For me, I always feel it’s about the gig. The gig is where it all matters in a way, so I’d have to say the gigs are more important but I don’t want that to seem like I don’t care about the album because it’s not true.
You are due to release a new album shortly, but do you have any plans to record any new material soon?
You only need to have your guitar with you in order to be constantly just getting down new ideas. When we have our sound checks at gigs we usually sound check something we’ve made up and sometimes something comes from that. It’s very easy these days to make sure you get a decent recording of it. Technology allows us to record whenever we want.
Have you got any other projects lined up after the albums been released and the tours finished?
Yeah.
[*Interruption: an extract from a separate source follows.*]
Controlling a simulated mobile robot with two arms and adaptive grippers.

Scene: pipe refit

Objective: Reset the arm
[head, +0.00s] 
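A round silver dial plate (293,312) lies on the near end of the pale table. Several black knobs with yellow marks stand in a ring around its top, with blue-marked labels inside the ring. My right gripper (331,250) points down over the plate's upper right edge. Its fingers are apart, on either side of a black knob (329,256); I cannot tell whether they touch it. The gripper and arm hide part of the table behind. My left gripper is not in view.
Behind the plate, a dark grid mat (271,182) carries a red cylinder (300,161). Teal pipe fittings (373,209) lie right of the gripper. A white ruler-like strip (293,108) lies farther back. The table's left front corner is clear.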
We’ve got some more festivals we’ll be doing. I think we’re Glastonbury again, which is great. This is our sixth appearance in twelve years. Every other year they seem to have us on in some way or another, so that’s quite nice. We’ve got a few festivals abroad as well and more stuffs coming in at the minute, so we’ll definitely be playing now until probably the end of September.
There’s always a variety of different acts that perform at festivals. Do you have a favourite upcoming artist that you think is really good?
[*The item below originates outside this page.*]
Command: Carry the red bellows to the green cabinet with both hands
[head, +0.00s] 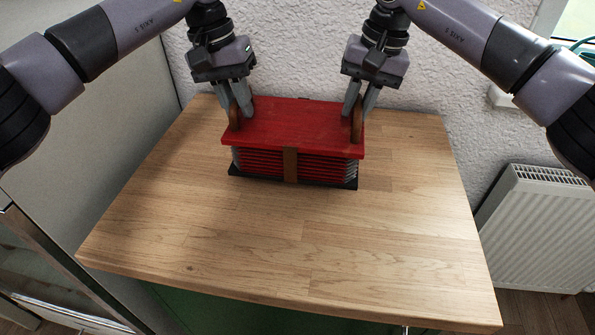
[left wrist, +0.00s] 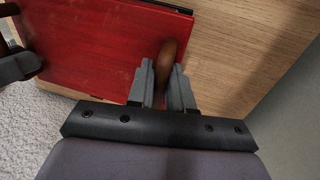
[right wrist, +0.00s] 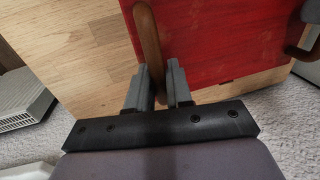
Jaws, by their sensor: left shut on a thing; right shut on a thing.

My favourite band that I want to see live is ‘Hook Worms.’ I recommend people go and see them. It’s on its own what they’re doing at the minute – I really like it. Dave Fidler supported me on some of my solo gigs earlier on this year. He’s outstandingly good. I was worried every time I went on stage because he’d gone down so well.
Finally, have you got any tips for students wishing to start up their own band or wanting to progress further within the music industry?
Use the facilities at university to help you. To get to the point of being noticed, it takes money really. Maybe university isn’t a bad time to be doing that because you can probably get quite a few things for free, like free space to rehearse. I would say whilst you’re there, go and talk to people who are doing a degree in marketing or art and see if they’ll do some work for you.